While there is no obligation for employers to grant an employee’s request for more predictable terms and conditions for work and employers in industries that rely on unpredictable working arrangements are likely to still be able to do so, it’s important that requests are dealt with properly, so they will need to introduce processes for dealing with requests for more predictable working patterns. You should also be prepared to receive a higher volume of requests for more predictable working patterns after the act passes into law. In particular, the new rules will provide flexibility to those on zero-hours contracts or with other changeable arrangements. Employers should consider whether they are likely to be heavily affected. Be advised that this law could be impacted if Labour win the 2024 general election. We’ve talked extensively about the implications for employment law in our previous blog here.

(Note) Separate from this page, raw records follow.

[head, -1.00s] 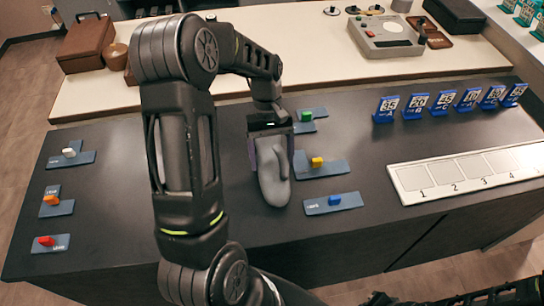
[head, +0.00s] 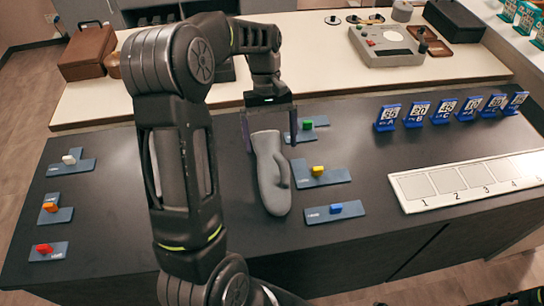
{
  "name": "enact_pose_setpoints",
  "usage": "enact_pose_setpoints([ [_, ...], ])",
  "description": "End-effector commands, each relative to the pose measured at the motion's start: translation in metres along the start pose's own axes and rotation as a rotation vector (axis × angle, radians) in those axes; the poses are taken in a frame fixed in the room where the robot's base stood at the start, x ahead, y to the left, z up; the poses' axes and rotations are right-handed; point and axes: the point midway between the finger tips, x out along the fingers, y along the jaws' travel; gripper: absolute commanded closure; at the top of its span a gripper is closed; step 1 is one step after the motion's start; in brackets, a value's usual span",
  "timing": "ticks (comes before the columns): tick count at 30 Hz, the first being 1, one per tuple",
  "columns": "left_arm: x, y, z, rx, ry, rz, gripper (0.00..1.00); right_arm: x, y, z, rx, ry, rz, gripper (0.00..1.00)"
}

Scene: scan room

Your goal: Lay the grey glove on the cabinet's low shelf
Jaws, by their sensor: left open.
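The grey glove (head: 270,178) lies on the dark counter top (head: 110,205), its fingers toward the near edge and its thumb on the right side. My left gripper (head: 268,138) is open at the glove's far end, its two fingers apart on either side and not closed on it. My left arm comes in from the near edge and hides part of the counter. My right gripper does not show. I cannot pick out the cabinet's low shelf with certainty.
Blue-grey plates with small coloured blocks, such as the yellow one (head: 318,171), lie left and right of the glove. Blue number stands (head: 442,110) and a white numbered board (head: 408,199) are at right. A cream table (head: 315,75) behind holds a grey device (head: 388,45) and a brown case (head: 88,52).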

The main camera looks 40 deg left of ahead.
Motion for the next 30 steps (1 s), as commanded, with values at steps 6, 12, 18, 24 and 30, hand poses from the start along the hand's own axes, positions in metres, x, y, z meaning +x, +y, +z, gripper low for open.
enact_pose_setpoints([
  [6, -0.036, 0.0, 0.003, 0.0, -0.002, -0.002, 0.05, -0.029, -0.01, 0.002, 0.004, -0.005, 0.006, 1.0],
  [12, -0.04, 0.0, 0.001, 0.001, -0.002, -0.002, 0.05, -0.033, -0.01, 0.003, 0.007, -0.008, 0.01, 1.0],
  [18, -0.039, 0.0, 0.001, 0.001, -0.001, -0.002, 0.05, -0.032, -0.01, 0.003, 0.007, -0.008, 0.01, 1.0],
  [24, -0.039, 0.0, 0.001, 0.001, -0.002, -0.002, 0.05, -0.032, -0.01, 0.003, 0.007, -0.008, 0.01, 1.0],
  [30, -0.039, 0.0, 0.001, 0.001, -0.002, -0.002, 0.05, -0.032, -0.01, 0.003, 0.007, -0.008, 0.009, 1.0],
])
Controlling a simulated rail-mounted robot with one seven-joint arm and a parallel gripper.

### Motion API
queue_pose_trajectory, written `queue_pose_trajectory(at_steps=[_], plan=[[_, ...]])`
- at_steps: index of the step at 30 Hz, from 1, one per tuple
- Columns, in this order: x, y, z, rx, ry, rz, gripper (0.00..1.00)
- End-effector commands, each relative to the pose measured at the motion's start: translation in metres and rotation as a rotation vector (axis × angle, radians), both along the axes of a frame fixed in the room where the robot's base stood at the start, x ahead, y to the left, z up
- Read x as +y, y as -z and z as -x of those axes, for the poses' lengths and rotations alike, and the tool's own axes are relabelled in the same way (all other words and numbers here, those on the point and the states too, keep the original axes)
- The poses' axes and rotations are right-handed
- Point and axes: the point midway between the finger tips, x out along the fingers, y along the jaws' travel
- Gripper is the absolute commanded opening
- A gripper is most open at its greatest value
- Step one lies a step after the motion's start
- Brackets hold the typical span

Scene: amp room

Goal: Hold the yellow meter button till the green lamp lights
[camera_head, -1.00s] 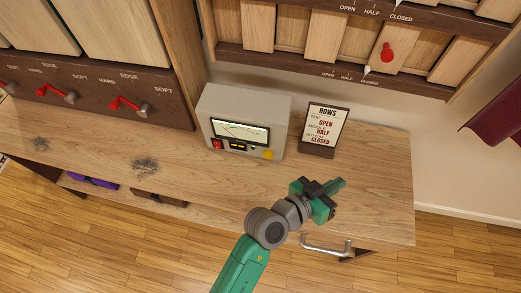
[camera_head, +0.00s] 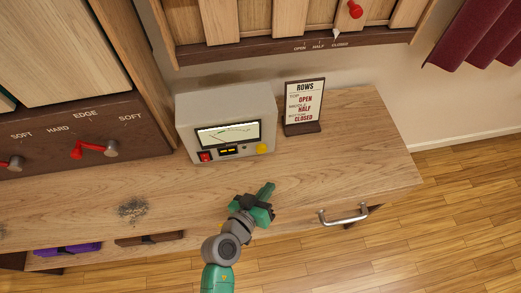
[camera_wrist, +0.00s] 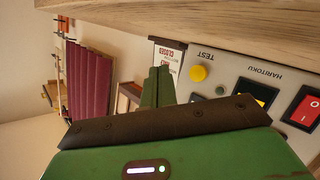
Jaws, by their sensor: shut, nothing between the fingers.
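The meter (camera_head: 220,113) is a pale grey box with a dial on the bench. Its yellow button (camera_head: 262,148) is at the lower right of the front panel. It also shows in the wrist view (camera_wrist: 198,73), labelled TEST. My gripper (camera_head: 268,190) is shut and empty, in front of the panel and apart from the button in the head view. In the wrist view its green fingers (camera_wrist: 157,85) point up, left of the button. A small dark round spot (camera_head: 244,148) sits left of the button; I see no lit green lamp.
A red switch (camera_head: 205,156) is at the panel's lower left. A ROWS sign (camera_head: 304,105) stands right of the meter. A drawer handle (camera_head: 344,216) sticks out at the bench front. The bench top (camera_head: 375,150) is clear at the right.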

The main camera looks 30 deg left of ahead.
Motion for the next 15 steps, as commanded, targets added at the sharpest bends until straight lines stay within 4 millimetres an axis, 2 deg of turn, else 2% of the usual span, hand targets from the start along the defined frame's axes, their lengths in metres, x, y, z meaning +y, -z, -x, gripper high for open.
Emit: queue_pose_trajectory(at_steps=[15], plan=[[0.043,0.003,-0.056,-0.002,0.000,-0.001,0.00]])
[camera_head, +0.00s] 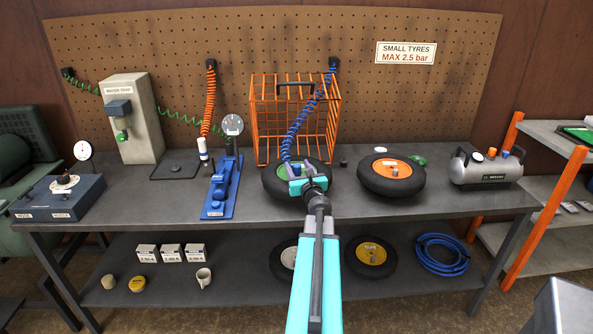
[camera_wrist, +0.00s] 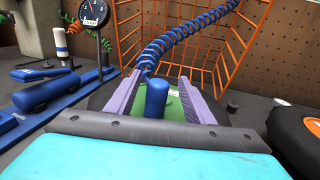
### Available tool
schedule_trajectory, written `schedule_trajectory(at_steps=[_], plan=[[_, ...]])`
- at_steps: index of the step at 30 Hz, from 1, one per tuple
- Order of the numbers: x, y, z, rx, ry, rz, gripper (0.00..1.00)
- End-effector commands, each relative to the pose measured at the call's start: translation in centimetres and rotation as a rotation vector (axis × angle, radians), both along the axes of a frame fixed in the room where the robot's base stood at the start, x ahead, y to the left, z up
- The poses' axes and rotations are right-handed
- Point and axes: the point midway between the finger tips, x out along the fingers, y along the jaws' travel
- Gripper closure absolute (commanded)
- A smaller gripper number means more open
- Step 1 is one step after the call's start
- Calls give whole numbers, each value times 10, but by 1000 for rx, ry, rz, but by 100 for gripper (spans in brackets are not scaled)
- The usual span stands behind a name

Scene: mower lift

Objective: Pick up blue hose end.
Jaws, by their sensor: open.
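The blue coiled hose (camera_head: 304,112) hangs from the pegboard in front of the orange cage and runs down to the tyre on the bench. Its blue end (camera_wrist: 157,98) stands upright between my jaws in the wrist view, with the coil rising behind it. My gripper (camera_head: 309,185) is over the tyre with the green hub (camera_head: 272,186). In the wrist view my gripper (camera_wrist: 158,100) is open, with a finger on each side of the hose end and gaps between. In the head view my gripper largely hides the hose end.
The orange wire cage (camera_head: 262,120) stands just behind. A blue pump with a gauge (camera_head: 222,188) is close on the left, and a tyre with an orange hub (camera_head: 391,174) is on the right. A grey compressor (camera_head: 486,170) stands at the bench's right end.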

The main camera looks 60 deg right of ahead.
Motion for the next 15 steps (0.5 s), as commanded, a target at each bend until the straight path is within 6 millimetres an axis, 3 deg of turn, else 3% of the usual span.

Nevertheless, it’s important that employers adhere to the new rules as they could be fined if they don’t follow the correct process in reviewing flexible working requests. As employment law consultants for employers, our advice for best practice is to:
- Handle every request for a predictable work pattern in a reasonable manner and give it careful consideration (which includes taking account of the reasons for the individual’s request as well as the needs of the organisation).
- Unless there is a genuine business reason not to do so (as provided by the legislation), employers, temporary work agencies and hirers must accept a worker’s request.
- Consider whether there are alternative and suitable arrangements for providing more predictability. If there are, these should be discussed with the individual.
- Provide the reason for denying the request if applicable (examples above).
- Offer an appeal in the scenario where a request has been denied.